3.1.2 Accessible buildings and workstations

In addition to providing the correct assistive technology, it is important that the design of the building does not present a barrier. To ensure that a school, training center or community center is accessible to persons with disabilities, builders should refer to appropriate building accessibility guidelines and national or regional building regulations.

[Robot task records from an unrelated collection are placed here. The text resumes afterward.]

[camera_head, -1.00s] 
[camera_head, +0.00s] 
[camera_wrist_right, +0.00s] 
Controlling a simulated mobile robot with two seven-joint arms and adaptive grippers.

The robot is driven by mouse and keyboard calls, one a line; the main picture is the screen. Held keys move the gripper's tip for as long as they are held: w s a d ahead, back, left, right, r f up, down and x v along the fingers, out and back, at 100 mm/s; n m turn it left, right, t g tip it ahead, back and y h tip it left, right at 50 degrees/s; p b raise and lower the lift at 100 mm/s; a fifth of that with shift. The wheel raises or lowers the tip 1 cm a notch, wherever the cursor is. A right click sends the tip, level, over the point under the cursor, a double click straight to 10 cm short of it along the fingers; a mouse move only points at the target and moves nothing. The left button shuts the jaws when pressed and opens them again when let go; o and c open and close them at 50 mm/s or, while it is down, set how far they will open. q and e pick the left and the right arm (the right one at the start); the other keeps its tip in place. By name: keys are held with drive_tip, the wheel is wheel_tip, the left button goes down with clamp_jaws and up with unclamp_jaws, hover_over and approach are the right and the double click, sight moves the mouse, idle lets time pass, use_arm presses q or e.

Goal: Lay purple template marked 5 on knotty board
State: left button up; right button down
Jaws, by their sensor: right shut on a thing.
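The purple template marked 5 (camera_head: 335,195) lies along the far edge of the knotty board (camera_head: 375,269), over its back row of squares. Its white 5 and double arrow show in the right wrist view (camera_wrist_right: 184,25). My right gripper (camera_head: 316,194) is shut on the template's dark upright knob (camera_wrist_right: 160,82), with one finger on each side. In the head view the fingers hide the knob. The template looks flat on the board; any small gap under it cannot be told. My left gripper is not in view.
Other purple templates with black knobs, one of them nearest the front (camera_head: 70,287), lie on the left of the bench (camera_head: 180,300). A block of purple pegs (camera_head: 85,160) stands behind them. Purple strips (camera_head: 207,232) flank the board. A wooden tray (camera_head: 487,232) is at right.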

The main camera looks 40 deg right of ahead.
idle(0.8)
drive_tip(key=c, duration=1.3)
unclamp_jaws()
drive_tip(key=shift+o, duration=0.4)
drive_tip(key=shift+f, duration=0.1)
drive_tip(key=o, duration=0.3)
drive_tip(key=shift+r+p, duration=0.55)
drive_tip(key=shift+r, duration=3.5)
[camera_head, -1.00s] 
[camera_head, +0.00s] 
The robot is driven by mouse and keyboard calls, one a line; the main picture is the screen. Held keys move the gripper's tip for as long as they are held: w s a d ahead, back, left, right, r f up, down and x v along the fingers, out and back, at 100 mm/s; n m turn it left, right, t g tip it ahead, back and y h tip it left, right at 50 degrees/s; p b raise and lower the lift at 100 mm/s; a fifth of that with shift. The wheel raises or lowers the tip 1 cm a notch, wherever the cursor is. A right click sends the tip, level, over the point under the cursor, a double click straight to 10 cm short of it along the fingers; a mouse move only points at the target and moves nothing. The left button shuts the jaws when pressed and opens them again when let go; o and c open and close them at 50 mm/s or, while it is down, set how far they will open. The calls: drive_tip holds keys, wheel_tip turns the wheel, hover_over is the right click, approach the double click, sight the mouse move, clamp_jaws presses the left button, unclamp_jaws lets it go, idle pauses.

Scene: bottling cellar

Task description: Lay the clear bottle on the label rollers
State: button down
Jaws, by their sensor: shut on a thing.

However, the following checklist provides some of the main areas to consider:

  • External environment – e.g. parking spaces, entrance doors
  • Horizontal circulation – e.g. internal door design and width, corridors, signage and way-finding
  • Vertical circulation – e.g. internal stairs, elevators and ramps
  • Facilities – e.g. accessible toilets
  • Emergency egress – e.g. auditory and visual alarm systems, evacuation policies, evacuation chairs
  • Accessible entrances – level entry or a mixture of steps and ramp70

The path to the computer workstation must be free from obstacles such as steps, bins or furniture that would obstruct the progress of users who are either walking or using a mobility aid such as a wheelchair. This includes the path into any room or area containing the computer workstation. The user should be able to operate the computer from a clear, flat area with at least a 1.5 meter radius directly in front of the computer workstation to enable a wheelchair to turn (Fig 3.5). Ensure that users of all heights can reach all operable parts. The comfortable range is between 1200 and 900mm. The maximum acceptable reach height for wheelchair users is 1400mm (See Figure.3.6). There should be adequate lighting.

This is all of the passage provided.